Albemarle County, VA (CVILLE RIGHT NOW) – Albemarle County Supervisor Mike Pruitt joined Cville Right Now Live to unpack major topics from the latest Board of Supervisors meeting. One of the key discussions centered around a cost of community services study, which evaluated county spending across residential, commercial, and agricultural land uses. “Residential is actually a net loss,” said Pruitt, noting that for every dollar collected from residential taxes, the county spends about $1.30 on services. In contrast, commercial and agricultural uses generate more revenue than they cost.

Pruitt connected this fiscal reality to Albemarle’s economic development strategy, emphasizing the need to diversify the tax base beyond residential property. “I would much rather be relying on commercial activity as a core tax base… than me taxing every single rooftop,” he explained. The county’s plan aims to grow sectors like defense, biotechnology, and agriculture, while ensuring that the benefits reach working-class residents. “Right now, the honest truth is that is the thing that we fail at most acutely in Albemarle County,” Pruitt said, stressing the lack of career-level job opportunities for residents without a college degree.

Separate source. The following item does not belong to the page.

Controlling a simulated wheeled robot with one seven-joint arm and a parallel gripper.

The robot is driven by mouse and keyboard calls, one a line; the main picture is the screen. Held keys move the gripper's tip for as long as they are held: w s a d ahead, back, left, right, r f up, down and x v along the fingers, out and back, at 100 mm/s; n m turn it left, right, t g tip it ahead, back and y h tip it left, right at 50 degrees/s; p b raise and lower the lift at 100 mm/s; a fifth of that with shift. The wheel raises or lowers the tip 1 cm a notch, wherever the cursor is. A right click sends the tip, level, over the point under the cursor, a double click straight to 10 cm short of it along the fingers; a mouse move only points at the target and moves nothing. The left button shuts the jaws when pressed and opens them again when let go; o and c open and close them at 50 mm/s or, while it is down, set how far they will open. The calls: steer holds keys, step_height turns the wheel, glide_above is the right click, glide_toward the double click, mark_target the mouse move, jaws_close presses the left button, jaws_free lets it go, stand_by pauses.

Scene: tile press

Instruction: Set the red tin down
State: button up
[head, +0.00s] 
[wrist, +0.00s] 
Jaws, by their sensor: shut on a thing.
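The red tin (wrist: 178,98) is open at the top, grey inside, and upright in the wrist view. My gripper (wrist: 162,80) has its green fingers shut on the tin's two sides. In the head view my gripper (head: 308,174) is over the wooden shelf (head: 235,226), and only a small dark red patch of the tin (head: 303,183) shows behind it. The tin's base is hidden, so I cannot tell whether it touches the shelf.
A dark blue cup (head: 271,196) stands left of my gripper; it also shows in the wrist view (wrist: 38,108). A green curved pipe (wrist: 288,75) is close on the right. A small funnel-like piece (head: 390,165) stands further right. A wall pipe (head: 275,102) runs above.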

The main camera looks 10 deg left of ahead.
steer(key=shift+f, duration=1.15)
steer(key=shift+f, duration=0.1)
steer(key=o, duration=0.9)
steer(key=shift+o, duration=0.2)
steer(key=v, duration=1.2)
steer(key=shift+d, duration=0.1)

The conversation concluded with an update on the county’s Affordable Housing Trust Fund, which aims to make housing more accessible through direct subsidies to developers. “We’re creating a process by which there will be competitive grant applications multiple times per year to access this money,” said Pruitt, who supports implementing competitive applications to ensure high-quality outcomes. Pruitt, who noted his own $55,000 salary as a civil rights attorney focusing on housing, would qualify him for assistance if he were single, said the fund is vital in a rapidly changing and increasingly expensive housing market.